Concluí o curso, trabalhei em várias obras e, em 1989, trabalhando na Contrutora Lix da Cunha, fui Gerente de Produção das obras de construção da Fábrica de Papel Inpacel, empreendimento do grupo Bamerindus, em Arapotí-PR. Havia mais de 2.000 trabalhadores na obra e eu era o chefe de diversos engenheiros , estagiários, mestres de obras, encarregados, etc. O encarregado de terraplenagem era uma das figuras mais respeitadas da obra. Muito brabo e cioso do seu trabalho, chamava-se Albino, nome que poucos sabiam, pois era o Pato Branco.
Cego de um olho, um dos braços mal soldado depois de uma fratura, uma perna mais curta que outra devido a um acidente, obeso, Pato Branco era muito ativo. Todos os trabalhos de sua responsabilidade eram bem executados e ele “brigava” para que tudo saísse nos prazos. Eu cuidava pessoalmente da terraplenagem e fomos tendo uma relação bem legal. Com o tempo, Pato Branco só fazia serviços, mesmo para os outros engenheiros, se o mesmo fosse autorizado pelo “Dr. Paulo Mearim”. Caso contrário, ele mandava falarem comigo. Isso era motivo de muitas brincadeiras.
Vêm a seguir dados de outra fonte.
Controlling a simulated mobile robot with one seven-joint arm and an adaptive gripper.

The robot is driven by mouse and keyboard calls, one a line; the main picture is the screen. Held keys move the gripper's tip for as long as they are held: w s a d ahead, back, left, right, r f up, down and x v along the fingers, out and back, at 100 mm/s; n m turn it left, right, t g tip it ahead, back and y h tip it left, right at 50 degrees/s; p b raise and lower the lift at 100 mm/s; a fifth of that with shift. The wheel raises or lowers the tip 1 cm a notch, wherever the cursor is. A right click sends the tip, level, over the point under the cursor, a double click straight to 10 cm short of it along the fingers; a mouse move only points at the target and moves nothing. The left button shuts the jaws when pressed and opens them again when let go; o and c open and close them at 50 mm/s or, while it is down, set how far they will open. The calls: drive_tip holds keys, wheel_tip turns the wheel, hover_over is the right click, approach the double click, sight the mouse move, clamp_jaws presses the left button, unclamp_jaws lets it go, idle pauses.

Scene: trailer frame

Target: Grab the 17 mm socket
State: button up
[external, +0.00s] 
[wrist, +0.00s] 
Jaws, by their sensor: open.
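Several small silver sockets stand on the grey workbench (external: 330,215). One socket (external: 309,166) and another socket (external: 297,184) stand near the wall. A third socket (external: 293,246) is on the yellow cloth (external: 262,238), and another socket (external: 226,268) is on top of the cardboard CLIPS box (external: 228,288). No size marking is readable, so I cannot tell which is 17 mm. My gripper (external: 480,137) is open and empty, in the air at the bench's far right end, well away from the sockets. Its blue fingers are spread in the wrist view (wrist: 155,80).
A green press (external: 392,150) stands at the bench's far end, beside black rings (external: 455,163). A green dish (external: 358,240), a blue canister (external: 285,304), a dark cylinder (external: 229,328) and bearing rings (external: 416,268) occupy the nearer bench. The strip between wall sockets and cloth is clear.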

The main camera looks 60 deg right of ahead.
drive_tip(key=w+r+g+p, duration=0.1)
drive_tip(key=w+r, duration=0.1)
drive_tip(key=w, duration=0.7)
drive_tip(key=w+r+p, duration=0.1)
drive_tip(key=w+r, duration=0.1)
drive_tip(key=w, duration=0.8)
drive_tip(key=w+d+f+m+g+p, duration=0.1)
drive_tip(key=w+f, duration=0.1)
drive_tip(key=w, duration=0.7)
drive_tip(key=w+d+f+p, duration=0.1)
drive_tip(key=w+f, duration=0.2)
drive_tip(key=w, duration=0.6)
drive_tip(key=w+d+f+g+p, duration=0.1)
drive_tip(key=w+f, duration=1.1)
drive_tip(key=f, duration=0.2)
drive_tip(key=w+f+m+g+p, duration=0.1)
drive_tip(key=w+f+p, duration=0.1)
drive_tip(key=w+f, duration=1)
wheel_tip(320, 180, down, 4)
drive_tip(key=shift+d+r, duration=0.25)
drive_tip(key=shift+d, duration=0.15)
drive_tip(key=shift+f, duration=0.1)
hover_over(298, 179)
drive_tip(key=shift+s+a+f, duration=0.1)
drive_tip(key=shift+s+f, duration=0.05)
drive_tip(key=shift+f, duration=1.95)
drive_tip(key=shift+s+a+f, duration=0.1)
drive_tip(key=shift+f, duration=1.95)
Aos poucos fomos aos conhecendo e Pato Branco me passava a sua história de vida. Havia trabalhado em tubulões (fundações profundas cuja execução era manual e de grande risco de soterramentos) havia quebrado o braço e a perna nesse trabalho. Em um soterramento, ele subiu a escada após outros trabalhadores e foi o último a se salvar. Sua perna se quebrou próximo ao pé devido o sujeito que vinha após ele se agarrar nela. O cara e os que vinham abaixo morreram. Sua perna havia quebrado devido ao desespero do seu colega.
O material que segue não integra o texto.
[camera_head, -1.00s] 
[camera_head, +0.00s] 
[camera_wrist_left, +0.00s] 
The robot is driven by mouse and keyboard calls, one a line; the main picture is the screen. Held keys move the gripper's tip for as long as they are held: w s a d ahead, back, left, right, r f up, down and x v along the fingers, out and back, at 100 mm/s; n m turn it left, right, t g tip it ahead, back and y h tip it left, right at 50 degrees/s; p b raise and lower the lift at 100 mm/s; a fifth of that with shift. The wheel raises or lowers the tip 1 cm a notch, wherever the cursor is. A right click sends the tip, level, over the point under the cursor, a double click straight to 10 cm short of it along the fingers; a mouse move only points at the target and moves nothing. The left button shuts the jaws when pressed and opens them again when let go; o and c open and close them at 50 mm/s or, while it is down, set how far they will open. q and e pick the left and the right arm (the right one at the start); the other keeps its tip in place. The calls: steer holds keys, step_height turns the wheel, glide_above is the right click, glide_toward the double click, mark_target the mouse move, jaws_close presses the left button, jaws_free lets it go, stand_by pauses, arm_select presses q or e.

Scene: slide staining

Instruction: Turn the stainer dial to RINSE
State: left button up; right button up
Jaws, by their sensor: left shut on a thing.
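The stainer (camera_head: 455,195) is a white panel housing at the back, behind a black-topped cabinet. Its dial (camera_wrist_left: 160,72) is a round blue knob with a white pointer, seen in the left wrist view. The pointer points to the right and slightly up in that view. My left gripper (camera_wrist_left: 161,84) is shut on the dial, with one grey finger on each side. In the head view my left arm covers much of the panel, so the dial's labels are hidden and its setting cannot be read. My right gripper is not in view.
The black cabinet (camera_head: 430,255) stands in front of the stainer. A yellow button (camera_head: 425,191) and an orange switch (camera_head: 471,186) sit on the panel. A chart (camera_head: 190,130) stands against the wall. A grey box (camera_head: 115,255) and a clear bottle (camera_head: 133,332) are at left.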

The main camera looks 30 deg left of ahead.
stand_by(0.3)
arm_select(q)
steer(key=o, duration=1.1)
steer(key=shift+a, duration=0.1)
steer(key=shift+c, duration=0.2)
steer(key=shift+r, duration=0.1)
Um dia Pato Branco falou:”-O senhor trabalhou na construção da Rodoferroviária de Curitiba.”. Surpreso, eu quis saber o motivo dessa afirmação. Ele me disse que havia trabalhado como armador e informou: “- Naquela época eu estava hospedado na pensão do Ahú e lembro bem que o senhor era da Prefeitura.”. Havia sido um dos presos que trabalhara na obra e cumprido uma pena de sete ou oito anos, liberado por bom comportamento. Eu quis saber qual motivo de sua condenação. E ele me contou naquele linguajar se peão de obra:
“- Uns dias depois de fazer 18 anos, lá em Pato Branco, eu e um colega fomos detidos por dois policiais. Eu nunca bebi e nem fumei. Como eu estava sem documentos, fui levado para um local distante da cidade e apanhei muito para confessar crimes que nem havia ouvido falar. Como era conhecido na cidade, eles desistiram e, quando estavam saindo, pedi que me levasem de volta, pois era de noite e longe da cidade. Um dos guardas, famoso por sua ruindade, voltou e me bateu com a coronha do revolver no olho. Fiquei cego, pois foi um ferimento profundo. Passei a andar com um revolver calibre 22 , meu pai sempre aconselhando não me vingar. Tempos depois, estava na padaria tomando um copo de leite, escuto a voz do policial. conversando com um colega. Os dois estavam sentados em uma mesa atrás de mim. Tirei o revolver da cintura, me virei e perguntei se ele se lembrava de mim. Não deu tempo de nenhuma reação. Atirei e acertei na testa. Falam que 22 não mata. Mata sim, engenheiro Paulo. Fui preso, paguei minha pena e hoje cuido do meu pai, lá em Pato Branco, que mora comigo. Nunca mais tive problemas com a justiça.”